Finding temporal structure in music: Blues improvisation with LSTM recurrent networks
D. Eck, and J. Schmidhuber. NEURAL NETWORKS FOR SIGNAL PROCESSING XII, PROCEEDINGS OF THE 2002 IEEE WORKSHOP, page 747--756. IEEE, (2002)
Few types of signal streams are as ubiquitous as music. Here we consider the problem of extracting essential ingredients of music signals, such as well-defined global temporal structure in the form of nested periodicities (or meter). Can we construct an adaptive signal processing device that learns by example how to generate new instances of a given musical style? Because recurrent neural networks can in principle learn the temporal structure of a signal, they are good candidates for such a task. Unfortunately, music composed by standard recurrent neural networks (RNNs) often lacks global coherence. The reason for this failure seems to be that RNNs cannot keep track of temporally distant events that indicate global music structure. Long Short-Term Memory (LSTM) has succeeded in similar domains where other RNNs have failed, such as timing & counting and learning of context sensitive languages.
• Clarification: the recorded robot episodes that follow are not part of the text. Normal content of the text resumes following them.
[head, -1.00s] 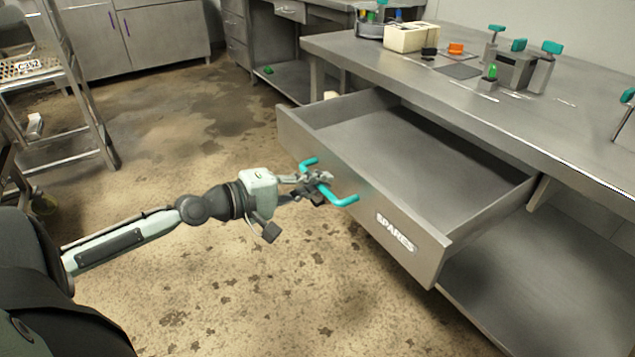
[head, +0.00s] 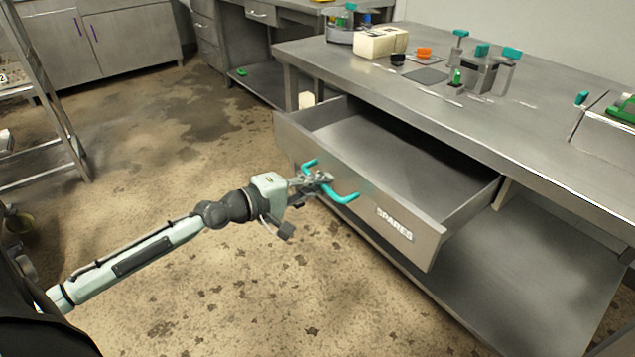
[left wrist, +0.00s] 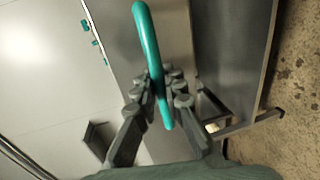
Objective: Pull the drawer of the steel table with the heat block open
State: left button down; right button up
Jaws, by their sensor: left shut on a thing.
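The steel table (head: 330,68) stands at the right, with its drawer (head: 360,190) partly pulled out. The drawer's front carries a "SPARES" label (head: 394,223) and a teal bar handle (head: 345,198). The drawer looks empty inside. My left gripper (head: 318,180) is shut on the handle near its middle. In the left wrist view the handle (left wrist: 148,45) runs between the fingers (left wrist: 158,95), which close around it. A grey block (head: 478,76) with teal-topped parts, perhaps the heat block, stands on the table. My right gripper is out of view.
The tabletop also bears a cream box (head: 381,43), an orange item (head: 424,52) and a grey pad (head: 426,76). A lower shelf (head: 530,250) lies under the drawer. A ladder (head: 50,100) stands at the far left. The stained floor before the drawer is clear.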

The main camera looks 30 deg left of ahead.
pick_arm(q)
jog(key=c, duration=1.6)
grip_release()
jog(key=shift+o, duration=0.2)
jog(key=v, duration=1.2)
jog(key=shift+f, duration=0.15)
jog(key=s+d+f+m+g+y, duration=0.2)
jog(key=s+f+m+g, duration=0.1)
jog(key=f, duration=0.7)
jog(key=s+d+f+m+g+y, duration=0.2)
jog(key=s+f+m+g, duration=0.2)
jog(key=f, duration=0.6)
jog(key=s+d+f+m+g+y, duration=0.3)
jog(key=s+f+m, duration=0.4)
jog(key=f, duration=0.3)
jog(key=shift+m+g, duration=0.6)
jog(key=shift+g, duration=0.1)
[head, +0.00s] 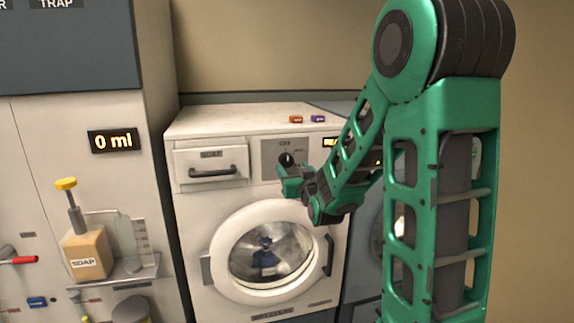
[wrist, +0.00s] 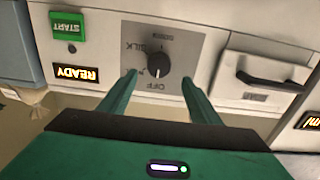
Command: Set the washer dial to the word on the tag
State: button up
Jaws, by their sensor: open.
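The washer (head: 180,130) stands in the middle of the head view. Its black dial (head: 286,159) sits on a grey panel under the word OFF. In the wrist view, which is upside down, the dial (wrist: 158,66) is ringed by the words OFF, SILK and others too small to read. A pale mark on the dial appears to face OFF. My gripper (head: 287,180) is close to the panel. In the wrist view my gripper (wrist: 160,77) is open and empty, with one green finger on each side of the dial, both apart from it. I cannot make out a tag.
A green START button (wrist: 67,26) and a READY display (wrist: 76,73) are beside the dial panel. A soap drawer (head: 211,162) is on its other side. A soap dispenser (head: 86,252) stands left.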

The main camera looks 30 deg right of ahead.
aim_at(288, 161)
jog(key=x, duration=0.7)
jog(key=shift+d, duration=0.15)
In the current study we show that LSTM is also a good mechanism for learning to compose music. We present experimental results showing that LSTM successfully learns a form of blues music and is able to compose novel (and we believe pleasing) melodies in that style. Remarkably, once the network has found the relevant structure it does not drift from it: LSTM is able to play the blues with good timing and proper structure as long as one is willing to listen.